"""

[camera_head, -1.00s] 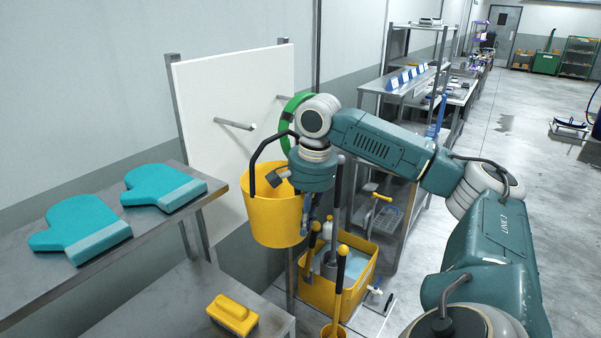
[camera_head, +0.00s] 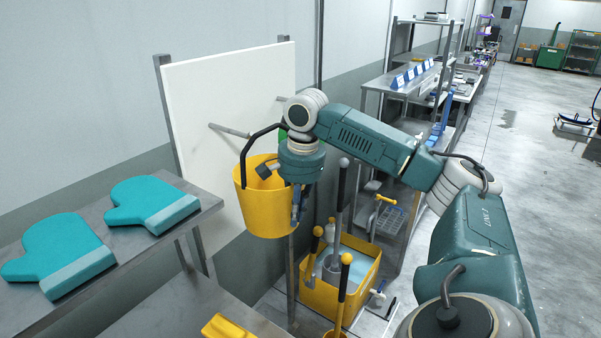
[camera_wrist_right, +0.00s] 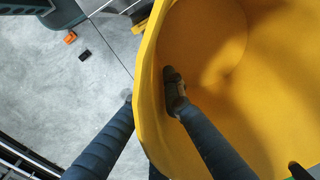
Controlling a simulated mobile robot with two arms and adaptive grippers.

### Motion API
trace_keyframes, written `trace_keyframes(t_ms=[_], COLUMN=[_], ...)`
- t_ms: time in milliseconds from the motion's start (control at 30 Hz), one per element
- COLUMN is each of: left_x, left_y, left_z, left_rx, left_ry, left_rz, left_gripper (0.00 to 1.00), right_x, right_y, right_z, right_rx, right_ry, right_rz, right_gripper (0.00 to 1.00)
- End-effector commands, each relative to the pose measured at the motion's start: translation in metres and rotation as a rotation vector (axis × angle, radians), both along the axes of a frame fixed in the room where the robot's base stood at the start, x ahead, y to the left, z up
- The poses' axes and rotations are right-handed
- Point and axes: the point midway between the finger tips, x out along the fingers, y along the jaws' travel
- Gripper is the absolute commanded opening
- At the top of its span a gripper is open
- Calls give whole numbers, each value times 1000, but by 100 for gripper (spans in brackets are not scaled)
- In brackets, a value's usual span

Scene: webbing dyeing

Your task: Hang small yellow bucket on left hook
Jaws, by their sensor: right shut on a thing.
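The small yellow bucket (camera_head: 265,208) hangs in the air in front of the white board (camera_head: 235,98), with its black handle raised above the rim. My right gripper (camera_head: 297,212) is shut on the bucket's wall. In the right wrist view, my right gripper (camera_wrist_right: 150,92) has one finger inside and one outside the yellow bucket (camera_wrist_right: 215,60). The left hook (camera_head: 230,131) is a grey peg that sticks out of the board, just above and left of the bucket and apart from its handle. The right hook (camera_head: 284,99) is partly hidden by my arm. My left gripper is out of view.
Two teal mitts (camera_head: 150,203) lie on the metal shelf (camera_head: 115,285) at left. A yellow brush (camera_head: 225,328) is on the lower table. A larger yellow tub (camera_head: 345,295) with long-handled tools stands on the floor below right.

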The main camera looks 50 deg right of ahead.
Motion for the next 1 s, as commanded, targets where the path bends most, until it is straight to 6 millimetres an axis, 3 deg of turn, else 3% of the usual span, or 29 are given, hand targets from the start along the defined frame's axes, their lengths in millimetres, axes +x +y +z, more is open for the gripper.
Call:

"""

▶ _WRITTEN INSTRUCTION_: Return the listing above in full and without alteration, excluding its pictures.

▶ _FINAL ANSWER_:
[camera_head, -1.00s] 
[camera_head, +0.00s] 
[camera_wrist_right, +0.00s] 
Controlling a simulated mobile robot with two arms and adaptive grippers.

### Motion API
trace_keyframes, written `trace_keyframes(t_ms=[_], COLUMN=[_], ...)`
- t_ms: time in milliseconds from the motion's start (control at 30 Hz), one per element
- COLUMN is each of: left_x, left_y, left_z, left_rx, left_ry, left_rz, left_gripper (0.00 to 1.00), right_x, right_y, right_z, right_rx, right_ry, right_rz, right_gripper (0.00 to 1.00)
- End-effector commands, each relative to the pose measured at the motion's start: translation in metres and rotation as a rotation vector (axis × angle, radians), both along the axes of a frame fixed in the room where the robot's base stood at the start, x ahead, y to the left, z up
- The poses' axes and rotations are right-handed
- Point and axes: the point midway between the finger tips, x out along the fingers, y along the jaws' travel
- Gripper is the absolute commanded opening
- At the top of its span a gripper is open
- Calls give whole numbers, each value times 1000, but by 100 for gripper (spans in brackets are not scaled)
- In brackets, a value's usual span

Scene: webbing dyeing

Your task: Hang small yellow bucket on left hook
Jaws, by their sensor: right shut on a thing.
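The small yellow bucket (camera_head: 265,208) hangs in the air in front of the white board (camera_head: 235,98), with its black handle raised above the rim. My right gripper (camera_head: 297,212) is shut on the bucket's wall. In the right wrist view, my right gripper (camera_wrist_right: 150,92) has one finger inside and one outside the yellow bucket (camera_wrist_right: 215,60). The left hook (camera_head: 230,131) is a grey peg that sticks out of the board, just above and left of the bucket and apart from its handle. The right hook (camera_head: 284,99) is partly hidden by my arm. My left gripper is out of view.
Two teal mitts (camera_head: 150,203) lie on the metal shelf (camera_head: 115,285) at left. A yellow brush (camera_head: 225,328) is on the lower table. A larger yellow tub (camera_head: 345,295) with long-handled tools stands on the floor below right.

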The main camera looks 50 deg right of ahead.
Motion for the next 1 s, as commanded, targets where the path bends most, until it is straight to 6 millimetres an axis, 3 deg of turn, else 3% of the usual span, or 29 are given, hand targets from the start along the defined frame's axes, their lengths in millimetres, axes +x +y +z, more is open for the gripper.
Call:

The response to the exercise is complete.